The disagreement seemed to underscore the enormous disarray within the Japanese government at a
time that the country is being portrayed, by U.S. and European officials, as a major cause of the
continuing turmoil. But it is also possible that some Japanese officials are hoping that the disclosures
with prompt enough foreign pressure to help force parliament to inject billions of dollars into the
banking system.

U.S. officials said that at the meetings on Sunday they were successfully building support for a
proposal by President Clinton to change the strategy of the IMF, so that it can offer pre-emptive aid
to countries that are fundamentally healthy, but in danger of runs on their currency or their banking
systems because of "contagion" from other striken nations.
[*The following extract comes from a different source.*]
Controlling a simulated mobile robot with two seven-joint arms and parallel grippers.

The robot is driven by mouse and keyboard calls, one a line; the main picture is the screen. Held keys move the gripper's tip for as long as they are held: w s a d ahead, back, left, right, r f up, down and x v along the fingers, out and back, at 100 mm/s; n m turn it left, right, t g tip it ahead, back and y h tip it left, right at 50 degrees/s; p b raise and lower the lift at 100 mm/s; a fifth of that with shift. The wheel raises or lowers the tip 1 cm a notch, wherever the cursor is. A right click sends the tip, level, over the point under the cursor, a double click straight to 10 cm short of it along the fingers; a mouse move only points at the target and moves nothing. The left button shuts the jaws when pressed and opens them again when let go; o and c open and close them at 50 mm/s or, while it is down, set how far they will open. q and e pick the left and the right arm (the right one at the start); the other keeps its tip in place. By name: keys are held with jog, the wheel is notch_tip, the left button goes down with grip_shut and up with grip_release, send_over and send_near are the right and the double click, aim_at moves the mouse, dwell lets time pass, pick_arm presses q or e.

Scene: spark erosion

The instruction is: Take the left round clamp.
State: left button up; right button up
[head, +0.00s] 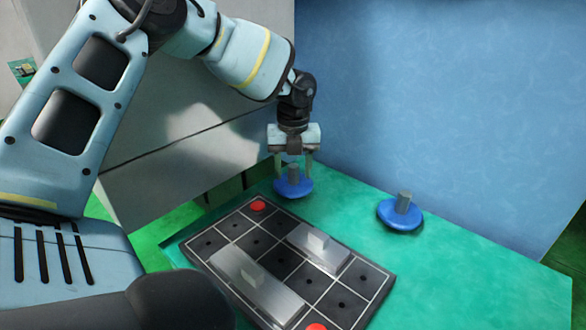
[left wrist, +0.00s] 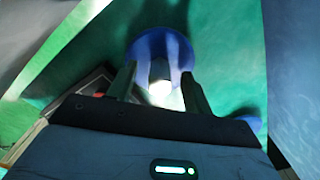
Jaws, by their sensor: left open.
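The left round clamp (head: 294,188) is a blue disc with a grey post, standing on the green table behind the black grid plate. My left gripper (head: 293,172) is open, pointing down, with its fingers on either side of the grey post. In the left wrist view the clamp's blue disc (left wrist: 160,50) shows beyond the two fingers (left wrist: 158,88), and the post is between them, brightly lit. I cannot tell whether the fingers touch the post. A second round clamp (head: 400,213), also blue with a grey post, stands to the right. My right gripper is not in view.
The black grid plate (head: 283,238) lies in front of the clamps, with two metal blocks (head: 318,250) and two red round pieces (head: 258,206) on it. A blue wall (head: 430,90) rises behind the table. The green table (head: 480,275) is clear at the right.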

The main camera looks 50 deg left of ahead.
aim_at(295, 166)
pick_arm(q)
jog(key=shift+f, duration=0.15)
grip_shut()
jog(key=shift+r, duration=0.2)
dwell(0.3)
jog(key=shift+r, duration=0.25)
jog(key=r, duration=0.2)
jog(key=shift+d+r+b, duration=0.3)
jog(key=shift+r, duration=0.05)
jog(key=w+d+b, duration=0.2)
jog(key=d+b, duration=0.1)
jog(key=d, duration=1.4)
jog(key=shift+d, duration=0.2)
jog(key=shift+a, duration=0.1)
They said it would probably be a number of
weeks or a few months before the plan is adapted, however.

Clinton is expected to press for changes in the IMF and an increase in social spending in a
presentation to finance ministers from 22 nations on Monday evening.

At the same time, Britain, which has supported Clinton's plan, offered a pointed reminder on Sunday
that the U.S. proposal to restructure the fund would be sharply undercut if Congress failed to approve
$18 billion in money the United States has committed to it.

"The starting point of this is the American government voting the resources the IMF requires," the
British chancellor of the exchequer, Gordon Brown, said at a press conference on Sunday.